The PSPO was submitted to the Department of Elections and Clerk of the Board of Supervisors on January 19th -the last possible date to submit the ordinance and still meet the minimum hearing requirement. The PSPO is expected to be heard at the Rules Committee, on which Supervisors Campos, Alioto-Pier and Mar sit. A hearing date has not been announced, but the PSPO could be heard at the regularly scheduled Rules Committe hearings on February 4th or February 18th. February 18th is the last possible date on which a hearing can be held. This leaves little time for the public or city officials to review and comment on the sweeping changes this initiative would have on development in the City or on its economy as a whole.

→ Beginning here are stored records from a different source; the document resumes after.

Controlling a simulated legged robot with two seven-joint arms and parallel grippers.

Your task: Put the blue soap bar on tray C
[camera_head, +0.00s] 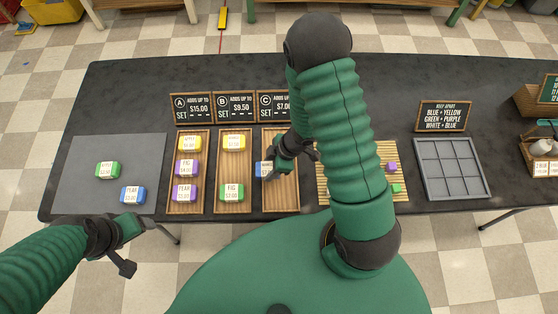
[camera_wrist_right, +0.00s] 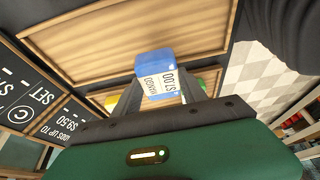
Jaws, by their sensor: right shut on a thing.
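My right gripper (camera_head: 287,160) is shut on a blue soap bar (camera_head: 263,168) at the left side of tray C (camera_head: 282,196). In the right wrist view the blue soap bar (camera_wrist_right: 153,64) sits between the fingertips (camera_wrist_right: 158,92), its white label reading mango and $7.00. A wooden tray surface (camera_wrist_right: 110,40) lies beyond it. I cannot tell whether the bar touches the tray. The arm hides part of tray C in the head view. My left gripper (camera_head: 134,245) is open and empty in front of the table's left part.
Tray A (camera_head: 188,208) and tray B (camera_head: 234,208) hold several soaps. A grey mat (camera_head: 85,165) holds a green soap (camera_head: 107,169) and another blue one (camera_head: 132,195). Right of tray C are a slatted mat (camera_head: 400,155) and a grey compartment tray (camera_head: 450,194). Signs stand behind.

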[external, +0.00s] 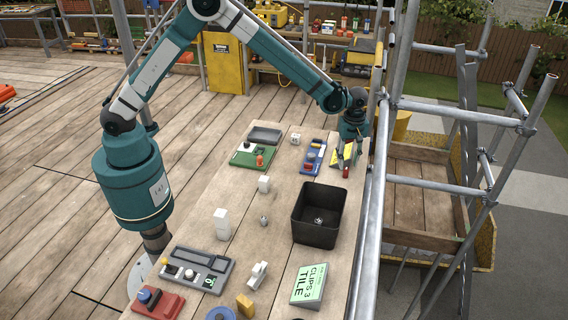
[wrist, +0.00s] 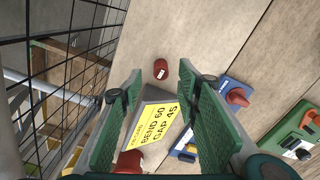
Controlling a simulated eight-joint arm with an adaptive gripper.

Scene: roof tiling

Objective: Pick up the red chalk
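A small red cylinder (wrist: 160,69) with a white mark, likely the red chalk, is on the wooden table in the wrist view. In the external view a small red piece (external: 346,172) shows just below my gripper (external: 348,156). In the wrist view my gripper (wrist: 160,82) is open, with its two green-padded fingers wide apart and nothing between them. The red cylinder appears beyond the fingertips, between them and apart from both. A second red object (wrist: 128,161) shows at the bottom, partly hidden by the left finger.
A yellow-labelled grey block (wrist: 153,125) lies beneath the fingers. A blue panel with a red knob (external: 313,157) and a green panel (external: 254,156) stand nearby. A black bin (external: 308,236) stands in front. Scaffold rails (external: 375,200) and wire mesh (wrist: 50,60) border the table edge.

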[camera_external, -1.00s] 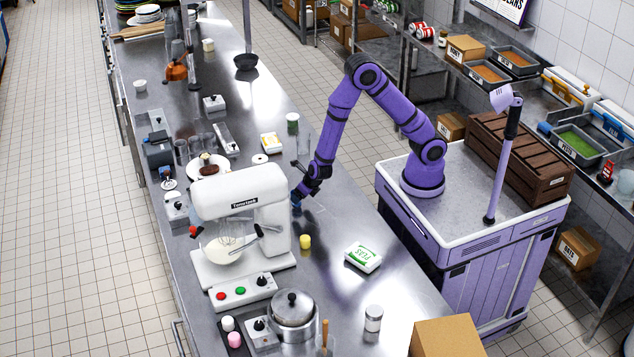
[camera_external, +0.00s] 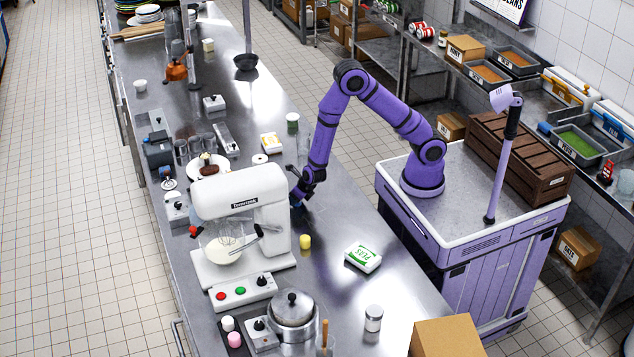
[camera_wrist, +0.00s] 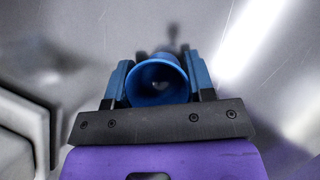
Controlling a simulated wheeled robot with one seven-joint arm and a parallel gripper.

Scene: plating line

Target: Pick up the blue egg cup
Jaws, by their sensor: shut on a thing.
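The blue egg cup (camera_wrist: 158,82) shows in the wrist view with its round open rim towards the camera. My gripper (camera_wrist: 159,80) is shut on it, with one blue-tipped finger against its left side and one against its right. In the external view my gripper (camera_external: 297,199) is low over the steel counter, just right of the white stand mixer. The egg cup is mostly hidden there by the gripper and the mixer. I cannot tell whether it touches the counter.
The stand mixer (camera_external: 271,212) is close on the left of my gripper. A yellow cup (camera_external: 305,241) and a peas pack (camera_external: 363,257) stand nearer the camera. Clear glasses (camera_external: 304,145) stand behind. The counter (camera_external: 345,215) to the right is clear.

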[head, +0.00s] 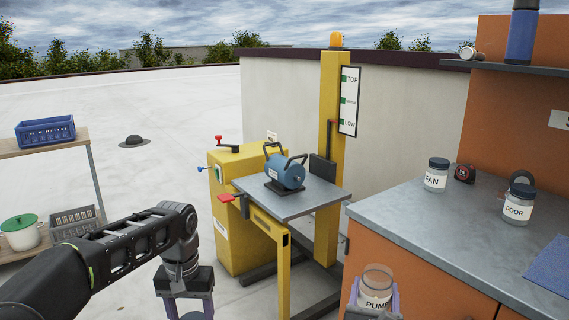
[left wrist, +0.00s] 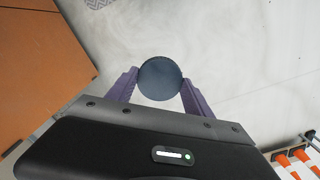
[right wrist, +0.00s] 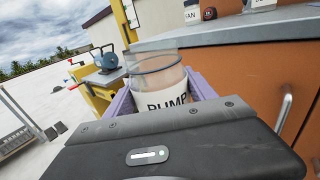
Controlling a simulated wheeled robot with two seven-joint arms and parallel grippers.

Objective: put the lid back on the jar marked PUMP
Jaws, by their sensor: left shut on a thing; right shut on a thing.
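The jar marked PUMP (head: 377,284) is clear glass with a white label and has no lid on it. My right gripper (head: 374,300) is shut around the jar and holds it upright in front of the workbench, at the bottom of the head view. In the right wrist view the jar (right wrist: 165,98) stands between the purple fingers, its rim uncovered. My left gripper (head: 187,308) is shut on a round dark lid (left wrist: 160,79), seen flat-on in the left wrist view. The lid is out of sight in the head view. The two grippers are well apart.
A yellow lift (head: 332,130) bears a blue pump (head: 286,172).

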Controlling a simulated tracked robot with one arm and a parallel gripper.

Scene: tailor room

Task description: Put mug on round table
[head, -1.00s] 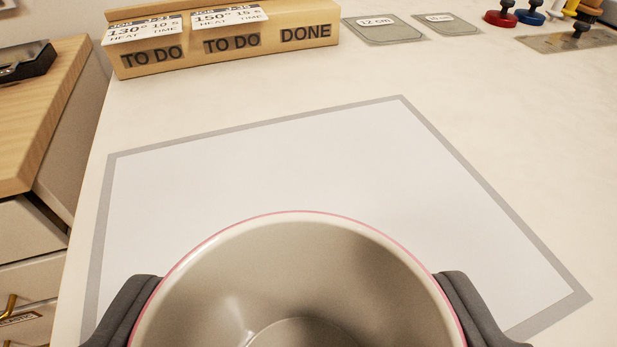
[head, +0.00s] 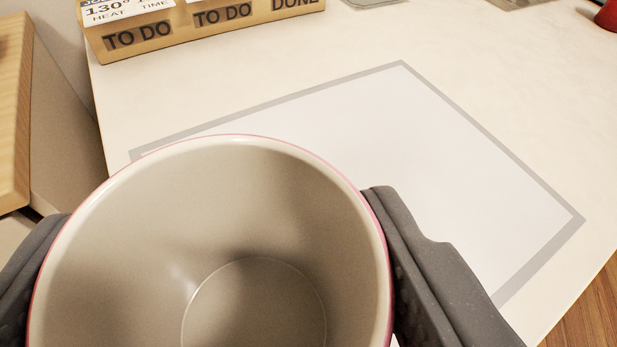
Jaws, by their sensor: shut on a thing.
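The mug (head: 230,215) fills the lower left of the head view. It has a pale grey inside and a pink rim, and I look down into it; it seems empty. My gripper (head: 210,250) is shut on the mug, with one dark finger on each side of it. The mug is in front of a pale worktop with a grey-bordered white sheet. I cannot tell whether its base touches anything, as its underside is hidden. No round table is in view.
The white sheet (head: 440,150) with its grey border lies clear on the worktop (head: 260,75). A wooden card holder (head: 215,22) marked TO DO and DONE stands at the back left. A wooden-topped cabinet (head: 12,110) is at the left. Wooden floor (head: 590,310) shows at the lower right.

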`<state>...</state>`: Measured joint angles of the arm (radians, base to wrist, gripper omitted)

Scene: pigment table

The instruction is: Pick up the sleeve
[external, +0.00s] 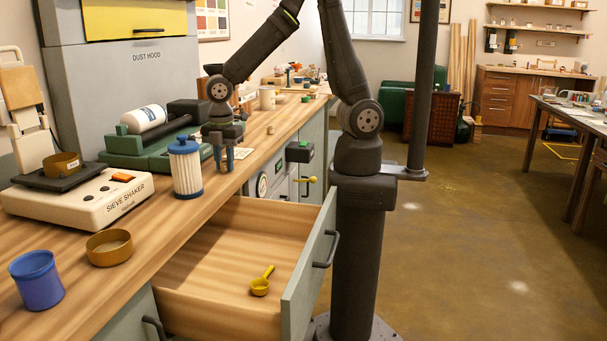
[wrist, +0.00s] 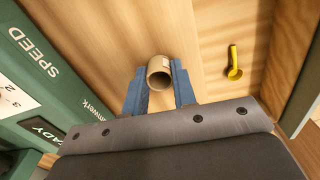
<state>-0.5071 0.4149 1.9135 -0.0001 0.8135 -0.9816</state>
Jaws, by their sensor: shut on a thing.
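The sleeve (wrist: 159,66), a short tan hollow tube, sits between the blue fingers of my gripper (wrist: 160,88) in the wrist view. Its open end faces the camera. The fingers are shut on its two sides. In the external view my gripper (external: 223,158) points down over the bench near its drawer-side edge, just right of a white canister with a blue lid. The sleeve is too small and covered there to make out clearly, and I cannot tell whether it touches the bench.
The blue-lidded canister (external: 186,172) stands close to my gripper. A green roller machine (external: 130,148) lies behind it. An open drawer (external: 215,270) below holds a yellow scoop (external: 261,284). A brass-coloured ring pan (external: 109,247) and blue cup (external: 37,282) stand at the front left.

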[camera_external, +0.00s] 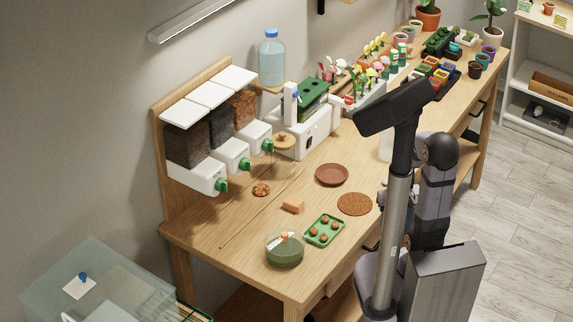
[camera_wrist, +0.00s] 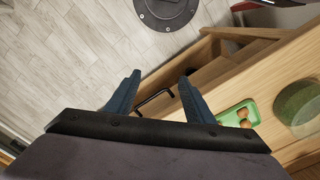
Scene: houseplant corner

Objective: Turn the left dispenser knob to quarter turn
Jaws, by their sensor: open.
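The dispenser (camera_external: 190,178) stands at the table's left back, with three dark-filled bins and white lids. Its left knob (camera_external: 221,184) is green and sits on the front of the left white spout. Two more green knobs, the middle one (camera_external: 244,164) and the right one (camera_external: 267,146), sit on the other spouts. The left knob's exact angle is too small to tell. My gripper (camera_wrist: 158,94) shows in the wrist view with two blue fingers spread wide and nothing between them, over the floor and table edge. It is far from the dispenser, which is outside the wrist view.
A glass bowl (camera_external: 284,254), green tray (camera_external: 325,230), cork mat (camera_external: 354,204), brown saucer (camera_external: 331,175) and orange block (camera_external: 292,207) lie in front of the dispenser. A brown clump (camera_external: 261,190) lies near the knobs. A white machine (camera_external: 306,130) stands right of the dispenser.

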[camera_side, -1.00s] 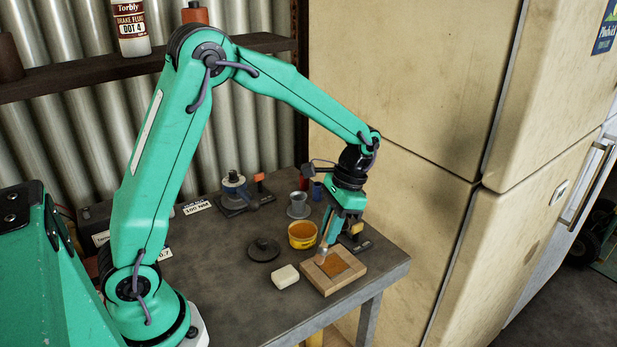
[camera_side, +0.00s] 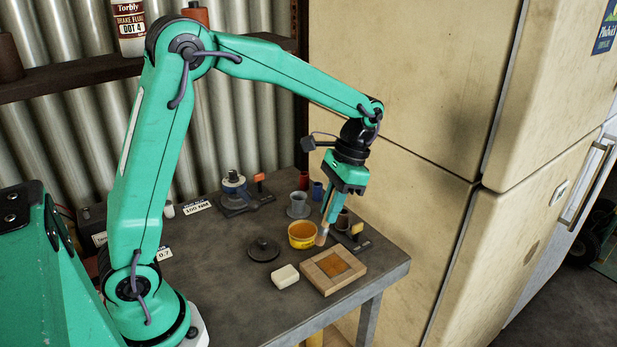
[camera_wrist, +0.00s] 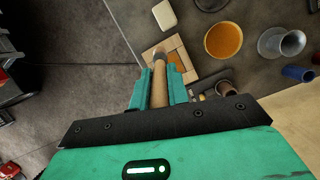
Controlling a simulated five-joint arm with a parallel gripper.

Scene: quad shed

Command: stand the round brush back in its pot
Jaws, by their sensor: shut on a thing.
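My gripper (camera_wrist: 161,84) is shut on the round brush (camera_wrist: 160,94), around its wooden handle. In the side view the brush (camera_side: 321,239) hangs bristles down, slightly tilted, its tip beside the right rim of the yellow tub (camera_side: 303,243). It appears clear of the table. A flared grey metal vessel (camera_side: 298,206) stands behind the tub; it also shows in the wrist view (camera_wrist: 275,43). A small brown cup (camera_side: 343,217) stands right of the gripper, partly hidden. I cannot tell for certain which vessel is the brush's pot.
The wooden frame (camera_side: 352,281) with an amber pad lies at the table's front right. A white block (camera_side: 285,276) and a dark round lid (camera_side: 263,249) lie to its left. A blue cup (camera_side: 317,191) and a red one (camera_side: 303,180) stand behind. The front left tabletop is clear.

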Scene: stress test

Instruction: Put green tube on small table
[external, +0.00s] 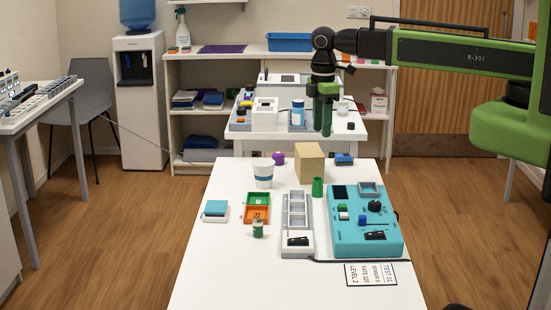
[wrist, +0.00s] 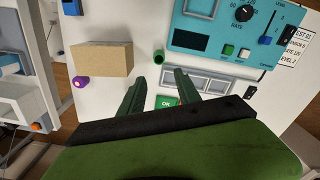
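The green tube (external: 317,187) stands upright on the front white table (external: 200,270), between the tan block and the teal panel. It also shows in the wrist view (wrist: 158,57), just beyond my fingertips. My gripper (external: 323,134) hangs above the far end of the table, fingers down. In the wrist view its two dark green fingers (wrist: 157,78) are spread apart with nothing held between them. A smaller white table (external: 237,133) stands behind the front one and carries several devices. I cannot tell for certain which table is the small one.
The table's front left is clear.

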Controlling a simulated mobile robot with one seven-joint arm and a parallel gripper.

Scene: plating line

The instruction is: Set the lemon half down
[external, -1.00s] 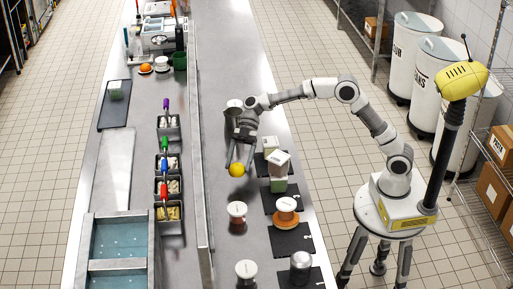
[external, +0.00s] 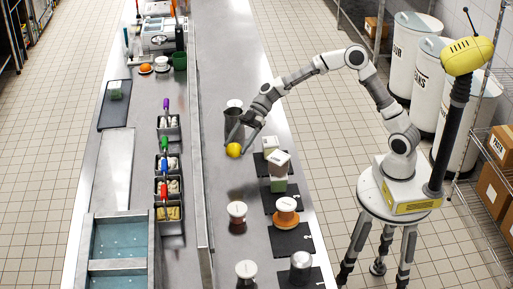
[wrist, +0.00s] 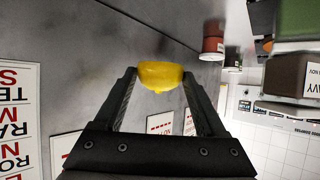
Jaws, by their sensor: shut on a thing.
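The lemon half (external: 233,150) is a yellow rounded piece at the tips of my gripper (external: 238,141). In the wrist view, the lemon half (wrist: 162,76) sits between the two dark fingers, which are shut on it. My gripper points down toward the steel counter (external: 219,185), left of the row of dark mats. I cannot tell whether the lemon half touches the counter or is just above it.
Stacked boxes (external: 279,163) stand on mats to the right. A jar with a reddish-brown band (external: 237,212) stands nearer the camera. A raised divider (external: 200,150) runs along the left. Bare counter lies between the lemon half and that jar.

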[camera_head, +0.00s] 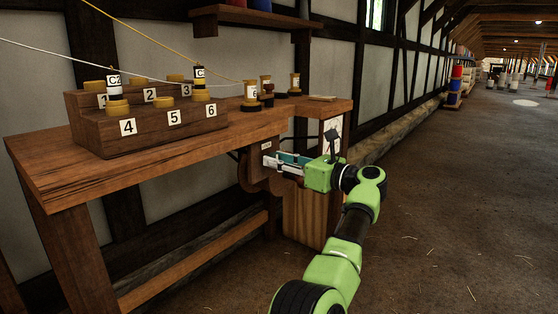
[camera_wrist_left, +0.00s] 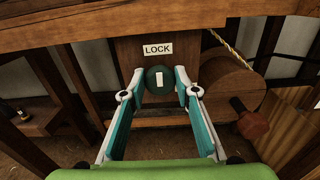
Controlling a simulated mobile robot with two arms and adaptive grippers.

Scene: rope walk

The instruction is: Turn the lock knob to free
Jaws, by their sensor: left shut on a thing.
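The lock knob (camera_wrist_left: 159,77) is a round dark green knob with an upright white mark, slightly tilted. It sits on a wooden panel under a white LOCK label (camera_wrist_left: 158,49) in the left wrist view. My left gripper (camera_head: 270,162) reaches the panel below the bench top in the head view. Its two fingers are closed on the knob from left and right. In the head view the knob is hidden by the fingers. My right gripper is not in view.
A wooden drum (camera_wrist_left: 228,88) with a rope and a reddish-brown crank handle (camera_wrist_left: 252,124) sits right of the knob. The bench (camera_head: 50,170) carries a numbered stepped block (camera_head: 150,130) and several bobbins. Open floor (camera_head: 450,200) lies to the right.

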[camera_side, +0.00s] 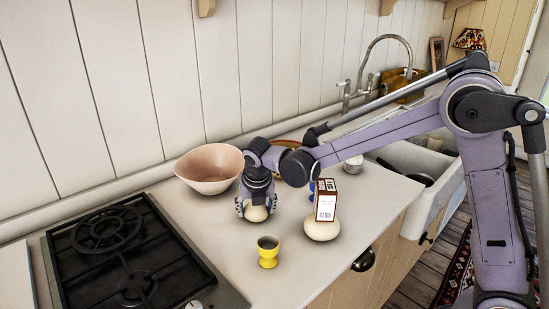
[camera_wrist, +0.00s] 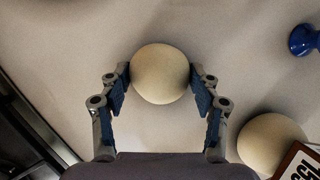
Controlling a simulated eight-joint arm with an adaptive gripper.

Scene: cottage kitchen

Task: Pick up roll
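A pale, round roll (camera_wrist: 160,73) sits on the counter between the fingertips of my gripper (camera_wrist: 160,80). In the side view the roll (camera_side: 257,213) shows low between the fingers of my gripper (camera_side: 257,206). The fingers are spread wide, one on each side of the roll. The tips are very close to its sides; whether they touch it I cannot tell. A second pale, round roll (camera_side: 321,229) lies to the right with a small red and white box (camera_side: 326,201) on top. It also shows in the wrist view (camera_wrist: 266,140).
A yellow cup (camera_side: 268,252) stands in front of my gripper. A pink bowl (camera_side: 209,169) is behind it to the left. A blue item (camera_wrist: 304,40) stands to the right. A black gas hob (camera_side: 130,262) is at the left, and a sink (camera_side: 425,170) at the right.

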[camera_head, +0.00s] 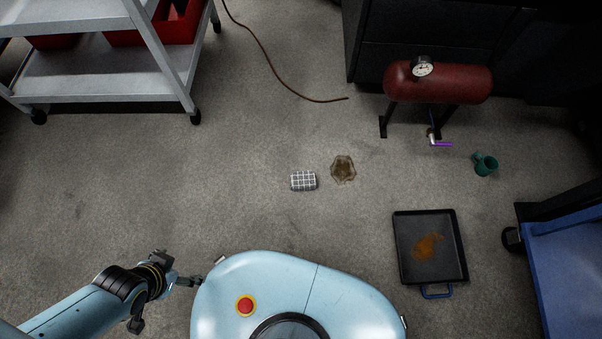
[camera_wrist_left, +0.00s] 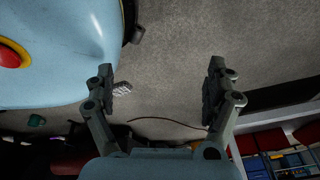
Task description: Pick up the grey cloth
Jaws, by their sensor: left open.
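The grey cloth (camera_head: 303,181) is a small folded pad with a white grid pattern. The cloth also shows small in the left wrist view (camera_wrist_left: 122,88), past the left finger. My left gripper (camera_head: 190,281) is at the lower left in the head view, beside my base and well apart from the cloth. In the left wrist view its two fingers (camera_wrist_left: 162,88) stand wide apart with nothing between them. My right gripper is not in view.
A black tray (camera_head: 402,262) with an orange-brown spill sits at the right. A green mug (camera_head: 486,165) and a red tank (camera_head: 440,83) stand beyond it. A brown hose (camera_head: 275,68) lies across the back floor. A grey shelf cart (camera_head: 95,84) is upper left; a blue cart (camera_head: 565,260) is far right.

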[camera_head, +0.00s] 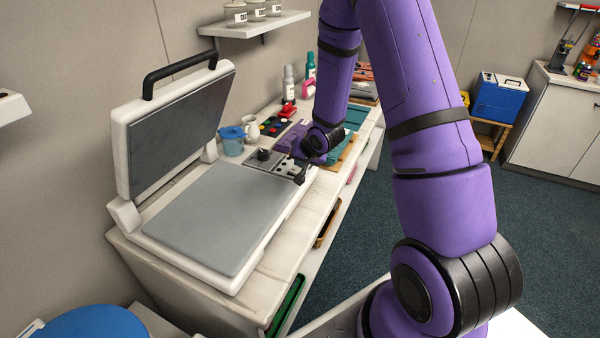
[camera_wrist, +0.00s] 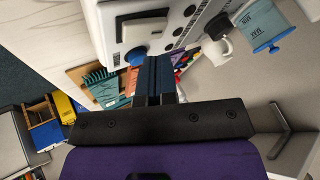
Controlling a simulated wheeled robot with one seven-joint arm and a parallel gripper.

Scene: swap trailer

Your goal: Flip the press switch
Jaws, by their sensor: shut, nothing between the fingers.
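The press (camera_head: 165,165) stands open on the counter, its lid tilted up at the left and its grey plate (camera_head: 215,215) bare. Its control panel (camera_head: 280,166) is at the far end of the plate, with a black knob (camera_head: 263,154) and small fittings. My gripper (camera_head: 299,178) is at the panel's right end, low and close over it, and hides part of it.
A blue-lidded jar (camera_head: 231,140) and white jug (camera_head: 251,128) stand behind the panel. Paints, bottles (camera_head: 289,83) and folded cloths (camera_head: 352,115) lie farther along the counter. A shelf (camera_head: 255,25) hangs above. The floor (camera_head: 350,240) right of the counter is clear.

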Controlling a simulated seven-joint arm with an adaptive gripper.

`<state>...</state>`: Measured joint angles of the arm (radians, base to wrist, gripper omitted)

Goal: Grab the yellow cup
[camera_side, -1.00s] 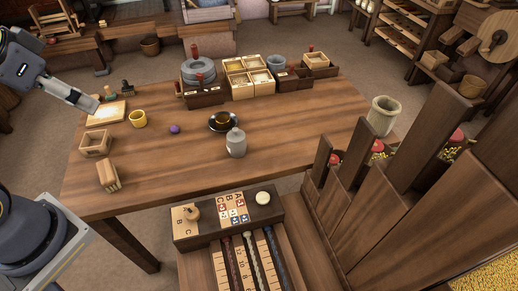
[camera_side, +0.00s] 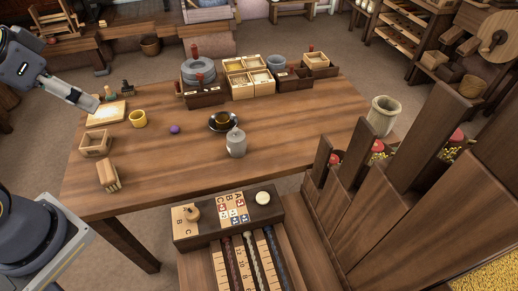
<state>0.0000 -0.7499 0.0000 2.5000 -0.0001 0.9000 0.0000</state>
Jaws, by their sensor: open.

As an initiative signed by four or more supervisors, the PSPO may not be amended in committee and does not require a vote of the full Board in order to appear on the ballot. The only actions that will prevent this misguided measure from appearing on the June ballot are the withdrawal of at least two of the five supervisors who signed it: Chiu, Maxwell, Mirkarimi, Mar or Campos.

It is essential that the Board of Supervisors hear that San Francisco does not need new regulations that will have no appreciable effect on the quality of its parks, especially when they are sure to dramatically reduce the City’s physical and economic development for years to come. We will announce the date of the public hearing at the earliest opportunity.